▸ Written request
Reproduce the data exactly and drop any pictures it holds.

[Records of robot episodes]
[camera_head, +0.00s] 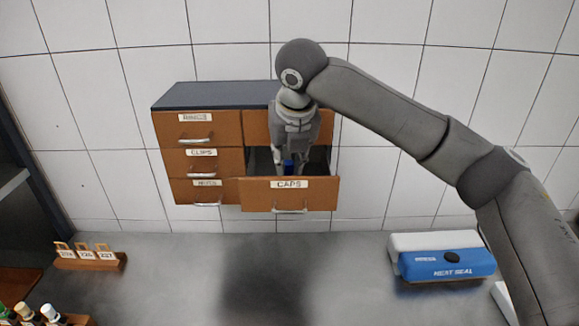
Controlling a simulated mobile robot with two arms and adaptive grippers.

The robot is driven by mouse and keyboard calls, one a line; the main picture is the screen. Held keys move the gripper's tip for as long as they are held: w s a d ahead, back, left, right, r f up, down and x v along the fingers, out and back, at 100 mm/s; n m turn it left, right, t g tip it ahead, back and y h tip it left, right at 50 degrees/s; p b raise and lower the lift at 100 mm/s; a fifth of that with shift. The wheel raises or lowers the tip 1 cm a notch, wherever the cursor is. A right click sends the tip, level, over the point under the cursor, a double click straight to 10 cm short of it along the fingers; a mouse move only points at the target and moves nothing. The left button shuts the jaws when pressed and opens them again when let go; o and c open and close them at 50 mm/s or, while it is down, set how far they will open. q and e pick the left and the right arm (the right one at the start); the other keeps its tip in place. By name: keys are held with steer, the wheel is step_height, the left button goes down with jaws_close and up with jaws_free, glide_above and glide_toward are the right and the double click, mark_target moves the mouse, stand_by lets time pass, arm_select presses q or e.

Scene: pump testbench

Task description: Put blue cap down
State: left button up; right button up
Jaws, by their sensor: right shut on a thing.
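A small blue cap (288,166) shows between the fingers of my right gripper (290,168). The gripper points down over the pulled-out drawer labelled CAPS (259,194) and is shut on the cap. The drawer's front wall hides the fingertips' lower end and the drawer floor, so I cannot tell whether the cap touches the floor. My left gripper is not in view.
The drawer cabinet (205,96) hangs on the tiled wall, with RINGS, CLIPS and NUTS drawers shut at left. A blue and white heat sealer (445,263) stands at right on the grey counter (330,290). A tagged wooden rack (90,262) and several bottles (28,314) are at left.

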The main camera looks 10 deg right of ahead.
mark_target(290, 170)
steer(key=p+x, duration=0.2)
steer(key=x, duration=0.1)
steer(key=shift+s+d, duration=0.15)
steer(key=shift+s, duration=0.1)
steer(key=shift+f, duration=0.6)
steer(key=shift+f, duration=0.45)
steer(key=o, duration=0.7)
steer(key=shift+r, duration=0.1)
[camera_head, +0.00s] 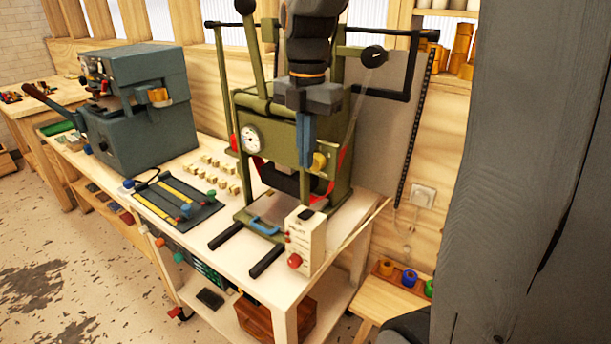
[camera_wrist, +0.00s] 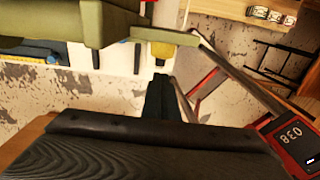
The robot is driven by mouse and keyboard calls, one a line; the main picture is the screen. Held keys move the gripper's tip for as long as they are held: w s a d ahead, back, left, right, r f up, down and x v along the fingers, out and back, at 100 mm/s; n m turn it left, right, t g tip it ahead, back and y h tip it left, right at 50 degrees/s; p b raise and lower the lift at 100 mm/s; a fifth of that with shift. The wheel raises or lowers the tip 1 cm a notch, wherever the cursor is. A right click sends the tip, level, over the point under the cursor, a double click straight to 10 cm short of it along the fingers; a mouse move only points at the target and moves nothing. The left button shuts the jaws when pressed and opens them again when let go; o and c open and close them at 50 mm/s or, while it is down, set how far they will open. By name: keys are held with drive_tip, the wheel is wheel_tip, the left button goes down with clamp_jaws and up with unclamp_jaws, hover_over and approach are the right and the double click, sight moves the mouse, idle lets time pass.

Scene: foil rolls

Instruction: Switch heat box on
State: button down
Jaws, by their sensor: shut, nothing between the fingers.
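A small cream control box (camera_head: 305,240), which looks like the heat box, stands upright at the front right corner of the white bench. It has a dark switch (camera_head: 306,214) on top, a red knob (camera_head: 295,261) low on its front and lettering too small to read. My gripper (camera_head: 306,163) is shut and empty, pointing down in front of the olive-green press (camera_head: 265,115), above and behind the box and apart from it. In the wrist view my gripper (camera_wrist: 159,80) shows its shut fingertips near a yellow part (camera_wrist: 161,49). I cannot tell the switch's position.
A blue handle (camera_head: 265,226) lies left of the box. A grey-green machine (camera_head: 150,115) stands farther left on the bench (camera_head: 235,262). The press's posts and levers crowd my arm.

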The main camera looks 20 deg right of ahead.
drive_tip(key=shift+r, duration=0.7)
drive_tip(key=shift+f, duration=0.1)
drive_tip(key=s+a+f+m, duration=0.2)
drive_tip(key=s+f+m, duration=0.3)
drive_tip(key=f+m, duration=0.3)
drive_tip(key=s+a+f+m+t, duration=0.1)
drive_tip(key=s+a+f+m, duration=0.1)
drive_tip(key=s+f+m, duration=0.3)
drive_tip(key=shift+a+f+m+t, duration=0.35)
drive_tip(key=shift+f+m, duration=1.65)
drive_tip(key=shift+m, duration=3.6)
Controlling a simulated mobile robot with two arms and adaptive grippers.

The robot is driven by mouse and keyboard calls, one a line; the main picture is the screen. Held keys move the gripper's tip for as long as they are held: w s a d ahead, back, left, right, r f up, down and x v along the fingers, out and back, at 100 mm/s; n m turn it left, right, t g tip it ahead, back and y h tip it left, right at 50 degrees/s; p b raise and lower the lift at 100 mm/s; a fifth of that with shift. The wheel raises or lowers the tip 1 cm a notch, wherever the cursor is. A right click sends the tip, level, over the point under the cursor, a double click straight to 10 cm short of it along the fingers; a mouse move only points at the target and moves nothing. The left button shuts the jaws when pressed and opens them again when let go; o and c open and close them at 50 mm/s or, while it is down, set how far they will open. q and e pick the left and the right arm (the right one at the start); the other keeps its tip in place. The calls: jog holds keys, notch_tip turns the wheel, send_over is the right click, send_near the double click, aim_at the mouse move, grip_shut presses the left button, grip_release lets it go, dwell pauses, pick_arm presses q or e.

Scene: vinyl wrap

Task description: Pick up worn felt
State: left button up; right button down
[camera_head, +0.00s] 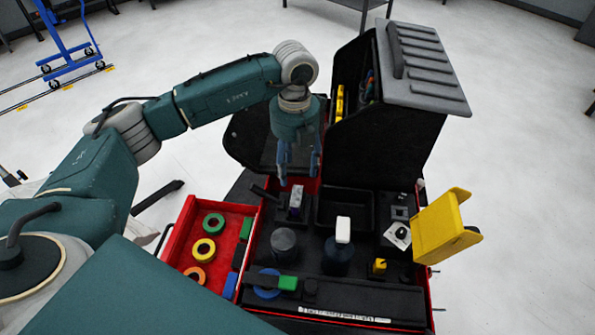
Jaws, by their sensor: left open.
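My left gripper (299,178) points down over the back of the black cart top (310,262), its blue-grey fingers apart and nothing visible between them. Just below the fingertips, a small upright white and purple piece (296,197) stands in a black holder (292,215). A gap seems to lie between the fingertips and this piece. I cannot tell for certain which item is the worn felt. Small green (246,228) and blue (230,285) pieces lie along the right side of the red drawer (178,240). My right gripper is not in view.
Green, yellow and orange tape rings (204,251) lie in the drawer. A white-capped dark bottle (341,250), a grey round lid (284,241) and an empty black bin (343,210) crowd the cart. A tall black case (375,140) stands right of the gripper; a yellow holder (436,228) juts out right.

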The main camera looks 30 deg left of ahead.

▸ Result of the exercise
[camera_head, +0.00s] 
Controlling a simulated mobile robot with two arms and adaptive grippers.

The robot is driven by mouse and keyboard calls, one a line; the main picture is the screen. Held keys move the gripper's tip for as long as they are held: w s a d ahead, back, left, right, r f up, down and x v along the fingers, out and back, at 100 mm/s; n m turn it left, right, t g tip it ahead, back and y h tip it left, right at 50 degrees/s; p b raise and lower the lift at 100 mm/s; a fifth of that with shift. The wheel raises or lowers the tip 1 cm a notch, wherever the cursor is. A right click sends the tip, level, over the point under the cursor, a double click straight to 10 cm short of it along the fingers; a mouse move only points at the target and moves nothing. The left button shuts the jaws when pressed and opens them again when let go; o and c open and close them at 50 mm/s or, while it is down, set how far they will open. q and e pick the left and the right arm (the right one at the start); the other keeps its tip in place. By name: keys are held with steer, the wheel is step_height, the left button goes down with jaws_close and up with jaws_free, glide_above and glide_toward are the right and the double click, mark_target moves the mouse, stand_by lets time pass, arm_select presses q or e.

Scene: pump testbench

Task description: Put blue cap down
State: left button up; right button up
Jaws, by their sensor: right shut on a thing.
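A small blue cap (288,166) shows between the fingers of my right gripper (290,168). The gripper points down over the pulled-out drawer labelled CAPS (259,194) and is shut on the cap. The drawer's front wall hides the fingertips' lower end and the drawer floor, so I cannot tell whether the cap touches the floor. My left gripper is not in view.
The drawer cabinet (205,96) hangs on the tiled wall, with RINGS, CLIPS and NUTS drawers shut at left. A blue and white heat sealer (445,263) stands at right on the grey counter (330,290). A tagged wooden rack (90,262) and several bottles (28,314) are at left.

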The main camera looks 10 deg right of ahead.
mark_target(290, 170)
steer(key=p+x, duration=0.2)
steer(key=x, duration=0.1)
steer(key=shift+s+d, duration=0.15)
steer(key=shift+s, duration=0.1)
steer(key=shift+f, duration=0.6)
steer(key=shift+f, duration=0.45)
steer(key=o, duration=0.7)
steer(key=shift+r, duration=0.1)
[camera_head, +0.00s] 
[camera_wrist, +0.00s] 
The robot is driven by mouse and keyboard calls, one a line; the main picture is the screen. Held keys move the gripper's tip for as long as they are held: w s a d ahead, back, left, right, r f up, down and x v along the fingers, out and back, at 100 mm/s; n m turn it left, right, t g tip it ahead, back and y h tip it left, right at 50 degrees/s; p b raise and lower the lift at 100 mm/s; a fifth of that with shift. The wheel raises or lowers the tip 1 cm a notch, wherever the cursor is. A right click sends the tip, level, over the point under the cursor, a double click straight to 10 cm short of it along the fingers; a mouse move only points at the target and moves nothing. The left button shuts the jaws when pressed and opens them again when let go; o and c open and close them at 50 mm/s or, while it is down, set how far they will open. By name: keys are held with drive_tip, the wheel is wheel_tip, the left button goes down with clamp_jaws and up with unclamp_jaws, hover_over and approach are the right and the double click, sight moves the mouse, idle lets time pass.

Scene: foil rolls

Instruction: Switch heat box on
State: button down
Jaws, by their sensor: shut, nothing between the fingers.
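A small cream control box (camera_head: 305,240), which looks like the heat box, stands upright at the front right corner of the white bench. It has a dark switch (camera_head: 306,214) on top, a red knob (camera_head: 295,261) low on its front and lettering too small to read. My gripper (camera_head: 306,163) is shut and empty, pointing down in front of the olive-green press (camera_head: 265,115), above and behind the box and apart from it. In the wrist view my gripper (camera_wrist: 159,80) shows its shut fingertips near a yellow part (camera_wrist: 161,49). I cannot tell the switch's position.
A blue handle (camera_head: 265,226) lies left of the box. A grey-green machine (camera_head: 150,115) stands farther left on the bench (camera_head: 235,262). The press's posts and levers crowd my arm.

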The main camera looks 20 deg right of ahead.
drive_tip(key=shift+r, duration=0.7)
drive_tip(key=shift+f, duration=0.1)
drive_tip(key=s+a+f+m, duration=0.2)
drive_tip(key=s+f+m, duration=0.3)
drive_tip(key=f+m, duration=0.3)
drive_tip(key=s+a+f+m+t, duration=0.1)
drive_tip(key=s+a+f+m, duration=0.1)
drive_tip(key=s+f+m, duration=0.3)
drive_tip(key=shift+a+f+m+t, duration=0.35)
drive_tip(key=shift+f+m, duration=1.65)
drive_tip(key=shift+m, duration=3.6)
Controlling a simulated mobile robot with two arms and adaptive grippers.

The robot is driven by mouse and keyboard calls, one a line; the main picture is the screen. Held keys move the gripper's tip for as long as they are held: w s a d ahead, back, left, right, r f up, down and x v along the fingers, out and back, at 100 mm/s; n m turn it left, right, t g tip it ahead, back and y h tip it left, right at 50 degrees/s; p b raise and lower the lift at 100 mm/s; a fifth of that with shift. The wheel raises or lowers the tip 1 cm a notch, wherever the cursor is. A right click sends the tip, level, over the point under the cursor, a double click straight to 10 cm short of it along the fingers; a mouse move only points at the target and moves nothing. The left button shuts the jaws when pressed and opens them again when let go; o and c open and close them at 50 mm/s or, while it is down, set how far they will open. q and e pick the left and the right arm (the right one at the start); the other keeps its tip in place. The calls: jog holds keys, notch_tip turns the wheel, send_over is the right click, send_near the double click, aim_at the mouse move, grip_shut presses the left button, grip_release lets it go, dwell pauses, pick_arm presses q or e.

Scene: vinyl wrap

Task description: Pick up worn felt
State: left button up; right button down
[camera_head, +0.00s] 
Jaws, by their sensor: left open.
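My left gripper (299,178) points down over the back of the black cart top (310,262), its blue-grey fingers apart and nothing visible between them. Just below the fingertips, a small upright white and purple piece (296,197) stands in a black holder (292,215). A gap seems to lie between the fingertips and this piece. I cannot tell for certain which item is the worn felt. Small green (246,228) and blue (230,285) pieces lie along the right side of the red drawer (178,240). My right gripper is not in view.
Green, yellow and orange tape rings (204,251) lie in the drawer. A white-capped dark bottle (341,250), a grey round lid (284,241) and an empty black bin (343,210) crowd the cart. A tall black case (375,140) stands right of the gripper; a yellow holder (436,228) juts out right.

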The main camera looks 30 deg left of ahead.

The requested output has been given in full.